Perhaps because of OECD rules, the calendar year has been used, whereas we in the UK use a tax year end of 31 March / 5 April each year.


The disclosures to HMRC will apply to the provision of services or the sales of goods by UK or other taxpayers through digital platforms. This could include handcrafted and second-hand clothes. It will also apply to services like taxi and private hire services, food delivery services, freelance work and letting of short-term accommodation, including hiring out your home and driveway for parking.


An HMRC spokesperson said: "These new rules will support our work to help online sellers get their tax right first time. They will also help us detect any deliberate non-compliance, ensuring a level playing field for all taxpayers."


The information that HMRC will receive will include tax references, bank account details, the value and volume of transactions made by sellers through these websites. Disclosure to HMRC will only arise where activity is of a significant enough size. This is designed to ignore legitimate small sales of surplus household goods or sales by extreme micro hobby businesses.


Those individuals and businesses who fully declare their sales and profits through their annual account and Tax Returns will have no need for concern. It is only those trying to keep under the radar of HMRC and perhaps those in the early stages of starting up a small business that need to sit up and review their tax affairs that should be concerned. This may also include those with low volumes and low amounts of sales that may need to review their activities in greater depth, declare their profits and pay tax. This is who HMRC wish to target.


In the rest of this article, we hope to clear up concern or confusion on the new HMRC rules for those using theses online platforms and who may be on the HMRC disclosure lists.


Reportable transactions


Under the new rules, affected digital sales platforms will not need to provide data about sellers to HMRC who make fewer than 30 transactions or €2,000 (£1,735) a year.

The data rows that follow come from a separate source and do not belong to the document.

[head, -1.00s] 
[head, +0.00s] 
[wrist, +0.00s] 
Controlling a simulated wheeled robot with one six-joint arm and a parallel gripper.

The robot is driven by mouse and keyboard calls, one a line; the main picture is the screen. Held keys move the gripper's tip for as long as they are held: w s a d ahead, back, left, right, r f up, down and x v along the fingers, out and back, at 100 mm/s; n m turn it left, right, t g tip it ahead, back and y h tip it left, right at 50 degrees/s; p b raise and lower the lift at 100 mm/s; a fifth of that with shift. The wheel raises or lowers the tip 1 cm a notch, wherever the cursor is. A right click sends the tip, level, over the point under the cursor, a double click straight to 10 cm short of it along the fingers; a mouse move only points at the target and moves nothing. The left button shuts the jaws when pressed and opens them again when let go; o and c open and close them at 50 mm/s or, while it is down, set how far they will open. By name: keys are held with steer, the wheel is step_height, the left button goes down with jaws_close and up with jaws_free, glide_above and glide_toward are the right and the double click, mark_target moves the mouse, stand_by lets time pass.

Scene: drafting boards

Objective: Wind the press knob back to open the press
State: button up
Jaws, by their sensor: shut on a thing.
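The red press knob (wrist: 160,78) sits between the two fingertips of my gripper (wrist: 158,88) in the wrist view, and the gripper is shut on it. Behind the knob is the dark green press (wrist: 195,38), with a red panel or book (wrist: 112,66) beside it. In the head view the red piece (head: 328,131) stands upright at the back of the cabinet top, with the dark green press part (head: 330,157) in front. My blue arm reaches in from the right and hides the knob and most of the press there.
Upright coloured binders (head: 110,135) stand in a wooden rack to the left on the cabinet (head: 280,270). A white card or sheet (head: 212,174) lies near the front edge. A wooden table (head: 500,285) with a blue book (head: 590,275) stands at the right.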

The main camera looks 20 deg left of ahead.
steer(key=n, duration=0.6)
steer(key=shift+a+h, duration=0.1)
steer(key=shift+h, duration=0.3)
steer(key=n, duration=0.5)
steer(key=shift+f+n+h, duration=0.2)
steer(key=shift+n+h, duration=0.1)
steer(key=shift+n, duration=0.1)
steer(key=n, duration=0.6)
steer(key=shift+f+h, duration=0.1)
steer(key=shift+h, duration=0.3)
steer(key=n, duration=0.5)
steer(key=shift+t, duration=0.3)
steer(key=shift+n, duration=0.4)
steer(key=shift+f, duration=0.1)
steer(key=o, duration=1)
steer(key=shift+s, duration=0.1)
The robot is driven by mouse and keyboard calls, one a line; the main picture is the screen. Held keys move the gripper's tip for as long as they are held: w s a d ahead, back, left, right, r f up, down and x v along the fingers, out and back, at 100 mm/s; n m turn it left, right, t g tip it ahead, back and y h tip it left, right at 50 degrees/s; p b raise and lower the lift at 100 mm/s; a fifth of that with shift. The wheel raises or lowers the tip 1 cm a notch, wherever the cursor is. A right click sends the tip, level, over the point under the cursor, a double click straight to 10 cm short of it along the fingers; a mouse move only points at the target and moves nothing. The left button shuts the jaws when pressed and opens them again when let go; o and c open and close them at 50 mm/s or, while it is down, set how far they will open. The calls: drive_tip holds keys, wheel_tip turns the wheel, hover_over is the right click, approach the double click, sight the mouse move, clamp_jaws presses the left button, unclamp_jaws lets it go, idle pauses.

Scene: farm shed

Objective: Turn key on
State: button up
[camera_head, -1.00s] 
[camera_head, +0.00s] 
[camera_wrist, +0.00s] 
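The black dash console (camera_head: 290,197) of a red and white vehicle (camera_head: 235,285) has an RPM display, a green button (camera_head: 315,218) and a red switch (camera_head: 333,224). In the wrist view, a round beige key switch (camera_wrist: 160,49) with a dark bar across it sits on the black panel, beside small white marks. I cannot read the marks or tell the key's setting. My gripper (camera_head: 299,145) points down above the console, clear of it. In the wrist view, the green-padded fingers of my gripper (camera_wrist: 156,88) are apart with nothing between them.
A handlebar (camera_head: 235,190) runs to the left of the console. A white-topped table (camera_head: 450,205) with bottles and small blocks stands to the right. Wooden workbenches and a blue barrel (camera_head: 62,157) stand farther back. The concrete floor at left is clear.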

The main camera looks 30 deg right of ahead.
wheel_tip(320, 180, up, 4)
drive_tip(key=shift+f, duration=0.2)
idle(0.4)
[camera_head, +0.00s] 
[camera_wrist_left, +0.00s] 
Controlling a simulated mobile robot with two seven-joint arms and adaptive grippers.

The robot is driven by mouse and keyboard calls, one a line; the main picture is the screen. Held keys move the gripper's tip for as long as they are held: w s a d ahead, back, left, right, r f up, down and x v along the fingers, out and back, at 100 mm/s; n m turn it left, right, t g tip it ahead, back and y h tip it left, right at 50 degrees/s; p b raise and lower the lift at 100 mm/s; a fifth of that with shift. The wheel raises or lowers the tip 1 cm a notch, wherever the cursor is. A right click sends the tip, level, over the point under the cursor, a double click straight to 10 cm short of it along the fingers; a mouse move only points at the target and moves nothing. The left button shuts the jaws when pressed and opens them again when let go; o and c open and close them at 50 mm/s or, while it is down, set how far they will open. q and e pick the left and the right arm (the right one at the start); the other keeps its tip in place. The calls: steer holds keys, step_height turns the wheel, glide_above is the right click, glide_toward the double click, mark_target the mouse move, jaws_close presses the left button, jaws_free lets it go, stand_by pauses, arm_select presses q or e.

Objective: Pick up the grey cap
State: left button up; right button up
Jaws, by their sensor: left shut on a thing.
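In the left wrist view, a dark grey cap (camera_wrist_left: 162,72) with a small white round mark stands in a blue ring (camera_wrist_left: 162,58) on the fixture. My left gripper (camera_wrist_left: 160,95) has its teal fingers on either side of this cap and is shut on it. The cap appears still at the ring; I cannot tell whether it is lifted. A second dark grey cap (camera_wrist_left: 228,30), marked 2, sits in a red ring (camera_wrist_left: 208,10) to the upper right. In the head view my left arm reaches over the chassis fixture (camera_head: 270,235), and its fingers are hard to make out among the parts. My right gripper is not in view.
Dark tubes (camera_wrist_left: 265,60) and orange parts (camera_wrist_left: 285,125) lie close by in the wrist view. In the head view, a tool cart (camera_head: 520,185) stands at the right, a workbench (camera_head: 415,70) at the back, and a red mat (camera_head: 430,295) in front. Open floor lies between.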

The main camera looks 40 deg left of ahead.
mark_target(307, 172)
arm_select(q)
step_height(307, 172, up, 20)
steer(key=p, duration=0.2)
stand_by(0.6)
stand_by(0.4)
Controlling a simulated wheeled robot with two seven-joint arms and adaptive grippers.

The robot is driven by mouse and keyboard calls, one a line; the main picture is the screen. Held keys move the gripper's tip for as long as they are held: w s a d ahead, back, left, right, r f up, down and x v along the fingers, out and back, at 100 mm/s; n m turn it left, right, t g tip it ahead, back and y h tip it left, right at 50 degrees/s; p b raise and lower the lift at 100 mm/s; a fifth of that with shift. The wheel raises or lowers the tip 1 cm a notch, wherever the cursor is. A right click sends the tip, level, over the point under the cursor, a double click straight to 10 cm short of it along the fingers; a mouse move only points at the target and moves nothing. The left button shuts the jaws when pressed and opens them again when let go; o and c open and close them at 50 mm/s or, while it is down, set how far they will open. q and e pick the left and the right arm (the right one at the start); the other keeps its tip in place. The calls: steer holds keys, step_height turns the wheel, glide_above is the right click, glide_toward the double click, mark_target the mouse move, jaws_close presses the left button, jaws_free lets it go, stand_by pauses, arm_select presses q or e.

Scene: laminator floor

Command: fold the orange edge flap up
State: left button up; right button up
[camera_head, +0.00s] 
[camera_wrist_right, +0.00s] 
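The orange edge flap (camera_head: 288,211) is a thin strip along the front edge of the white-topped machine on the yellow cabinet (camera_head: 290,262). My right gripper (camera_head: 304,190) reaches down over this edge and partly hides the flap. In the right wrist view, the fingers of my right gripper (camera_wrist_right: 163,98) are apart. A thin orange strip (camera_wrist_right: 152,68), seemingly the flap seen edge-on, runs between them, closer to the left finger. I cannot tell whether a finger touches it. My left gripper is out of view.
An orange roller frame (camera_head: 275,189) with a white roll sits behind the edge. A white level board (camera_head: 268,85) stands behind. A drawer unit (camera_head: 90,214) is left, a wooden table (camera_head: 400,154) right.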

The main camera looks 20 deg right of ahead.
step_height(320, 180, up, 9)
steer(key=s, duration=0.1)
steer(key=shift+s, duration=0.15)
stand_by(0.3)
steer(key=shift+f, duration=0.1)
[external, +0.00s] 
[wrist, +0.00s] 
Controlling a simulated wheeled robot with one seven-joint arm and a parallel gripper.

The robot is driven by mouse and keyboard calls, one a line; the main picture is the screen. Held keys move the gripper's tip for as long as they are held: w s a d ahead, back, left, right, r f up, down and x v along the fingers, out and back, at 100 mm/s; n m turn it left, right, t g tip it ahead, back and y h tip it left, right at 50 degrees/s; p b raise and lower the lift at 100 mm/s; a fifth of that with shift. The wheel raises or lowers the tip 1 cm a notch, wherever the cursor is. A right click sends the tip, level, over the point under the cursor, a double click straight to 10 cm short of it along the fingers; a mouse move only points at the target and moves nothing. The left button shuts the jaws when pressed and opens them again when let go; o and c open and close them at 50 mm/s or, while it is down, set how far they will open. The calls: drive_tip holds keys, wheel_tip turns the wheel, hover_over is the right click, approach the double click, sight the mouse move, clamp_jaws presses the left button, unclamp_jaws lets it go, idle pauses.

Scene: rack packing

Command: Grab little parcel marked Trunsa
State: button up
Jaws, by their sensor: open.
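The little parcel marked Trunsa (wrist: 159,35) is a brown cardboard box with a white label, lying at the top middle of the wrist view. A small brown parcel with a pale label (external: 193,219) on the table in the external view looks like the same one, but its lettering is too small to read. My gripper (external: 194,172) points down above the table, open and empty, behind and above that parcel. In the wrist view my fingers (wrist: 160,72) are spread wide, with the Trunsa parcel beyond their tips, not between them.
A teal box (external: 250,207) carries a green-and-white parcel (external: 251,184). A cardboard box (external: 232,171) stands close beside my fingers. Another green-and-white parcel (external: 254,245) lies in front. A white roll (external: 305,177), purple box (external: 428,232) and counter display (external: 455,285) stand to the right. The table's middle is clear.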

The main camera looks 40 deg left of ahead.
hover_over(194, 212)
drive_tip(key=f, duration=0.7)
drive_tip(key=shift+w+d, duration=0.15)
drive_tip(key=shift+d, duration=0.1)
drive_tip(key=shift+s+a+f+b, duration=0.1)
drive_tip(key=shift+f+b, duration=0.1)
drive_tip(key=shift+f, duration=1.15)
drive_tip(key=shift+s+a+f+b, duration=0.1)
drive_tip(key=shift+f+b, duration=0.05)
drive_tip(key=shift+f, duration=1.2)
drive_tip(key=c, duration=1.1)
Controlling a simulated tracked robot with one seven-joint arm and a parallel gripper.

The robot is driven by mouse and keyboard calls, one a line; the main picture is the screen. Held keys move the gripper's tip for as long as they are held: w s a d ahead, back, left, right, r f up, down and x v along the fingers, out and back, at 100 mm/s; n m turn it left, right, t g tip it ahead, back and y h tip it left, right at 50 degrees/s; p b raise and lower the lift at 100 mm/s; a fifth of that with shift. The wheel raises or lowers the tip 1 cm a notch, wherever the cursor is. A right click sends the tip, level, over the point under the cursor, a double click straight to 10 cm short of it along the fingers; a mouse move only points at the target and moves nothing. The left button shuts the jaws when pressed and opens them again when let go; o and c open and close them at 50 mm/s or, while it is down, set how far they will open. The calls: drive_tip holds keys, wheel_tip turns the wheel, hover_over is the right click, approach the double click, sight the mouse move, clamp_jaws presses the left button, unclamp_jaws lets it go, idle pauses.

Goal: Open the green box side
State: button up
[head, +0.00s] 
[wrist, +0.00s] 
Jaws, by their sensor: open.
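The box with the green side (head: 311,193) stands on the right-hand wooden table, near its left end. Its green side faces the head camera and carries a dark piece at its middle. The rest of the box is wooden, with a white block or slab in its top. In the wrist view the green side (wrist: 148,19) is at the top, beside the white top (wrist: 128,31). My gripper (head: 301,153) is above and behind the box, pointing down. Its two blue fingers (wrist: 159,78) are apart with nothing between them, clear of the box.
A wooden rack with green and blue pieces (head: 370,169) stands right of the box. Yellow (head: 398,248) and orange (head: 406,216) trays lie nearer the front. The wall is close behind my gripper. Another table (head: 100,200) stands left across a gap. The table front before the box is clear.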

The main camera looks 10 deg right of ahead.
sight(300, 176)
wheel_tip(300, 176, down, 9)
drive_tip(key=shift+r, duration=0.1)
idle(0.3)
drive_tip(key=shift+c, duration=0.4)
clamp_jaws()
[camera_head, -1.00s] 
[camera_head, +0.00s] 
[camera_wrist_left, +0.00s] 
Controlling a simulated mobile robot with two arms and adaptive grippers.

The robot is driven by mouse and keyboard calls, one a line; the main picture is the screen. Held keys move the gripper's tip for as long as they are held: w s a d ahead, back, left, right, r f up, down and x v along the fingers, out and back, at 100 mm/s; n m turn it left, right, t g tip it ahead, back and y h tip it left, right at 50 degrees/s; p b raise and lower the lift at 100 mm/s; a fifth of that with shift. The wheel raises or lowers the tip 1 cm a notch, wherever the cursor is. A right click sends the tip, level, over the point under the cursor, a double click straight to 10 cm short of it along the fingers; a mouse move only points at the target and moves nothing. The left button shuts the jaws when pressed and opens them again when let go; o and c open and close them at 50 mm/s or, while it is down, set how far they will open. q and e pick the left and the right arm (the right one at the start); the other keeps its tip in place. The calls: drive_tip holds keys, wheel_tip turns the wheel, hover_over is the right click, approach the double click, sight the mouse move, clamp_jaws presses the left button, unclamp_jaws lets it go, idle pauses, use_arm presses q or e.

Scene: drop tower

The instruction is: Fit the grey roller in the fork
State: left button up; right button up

It will only be a small proportion of non-mainstream business users using these platforms, who are not already paying tax on their profits, who should be concerned about triggering these thresholds and where HMRC will be wanting tax on their sales income.


What is trading?

There are lots of misconceptions about declaring income made from online platforms. Many people think that if they have a part-time activity, and not making too much money, that they don’t need to declare this to HMRC. This is simply wrong.

Some people may be worried about the new rules if they sell items on an online platform. People selling unwanted personal goods, like old clothes or toys, are unlikely to be trading, even if a significant amount of money is received. Accordingly, the amounts received would not be taxable.

There is no book, checklist, or set of legislated legal rules that defined what trading is. We need to review the 'badges of trade' that have been established through case law over many years.

Examples of what may constitute trading. Your whole activities should be viewed in total. Failing one of the questions does not mean that you are trading.


  • Are you buying and selling goods with a view to making a profit or surplus? If you are selling off old clothes you most probably will be taking a loss. However, if you are selling a large, rare record collection that you have built up over 50 years, is that trading? Probably not; but you may be subject to capital gain tax! What about if you purchased 100 kettles, at an extremely low price in the Christmas sales, and then immediately sell them on? You will be trading.

  • Are you selling your services to generate income or to make a profit?

  • How much profit are you generating? Are you selling something just to recover your costs?

  • Are you making lots of sales or sales of similar items over a year? Selling the odd item occasionally is probably not trading. However, selling small items persistently most probably is.

  • What is your intention when you buy something? Is it to use and keep personally or is it to sell on at a profit. Even a single sales transaction can be deemed as trading if you deal with the matter like any other trader would.

  • How was the item acquired? The sale of an unwanted gift or inheritance is probably not trading. However, if the item’s value is over £6,000 you may need to pay capital gains tax on any profit.

  • Why are you selling the goods? Are they surplus personal items?

  • Are you just generating enough money to cover your costs? Loss making or very small income generating hobbies and activities may not be trading.

  • Have you changed the item e.g. repaired it to then sell at a profit?

  • Do you already have a trade or similar trade? If you have a shop or sales outlet and start selling online then this is probably just an extension of an existing trade

  • How did you sell the item? Was it through an online shop, a local craft fair or market stall. Was it through a small add in the paper or just to a neighbour?

  • What is the interval of time between purchase and sale? Buying and then selling soon after, particularly at a profit, may indicate trading. Selling off a new purchase that you do not actually want, cannot use or wear is not trading.


You may wish to watch a short YouTube video on what constitutes trading that talks through the above in a little more detail and with some real-life examples.


Tax free allowance for small amount of income


There are no changes to tax rules for people who use online marketplaces.  HMRC are looking at people who are 'trading' under the guise of making small private sales without the visibility of a formal High Street shop,


Even if you are trading, since 2017 individuals can claim the £1,000 tax-free allowance. This mean up to £1,000 of total sales, not just the online part of your sales) can be ignored i.e. they are tax free, or if higher, you can claim £1,000 of costs against your gross income in lieu of claiming for the actual cost.


There is also a similar property allowance to ignore up to £1,000 of total rental income or claim £1,000 of rental costs in lieu of your actual costs associated with renting.


These two allowances are designed to avoid declaring and paying tax on very small amounts of trading or property income. Under current HMRC reporting rules, sales income and rental income over £1,000 must be reported to them.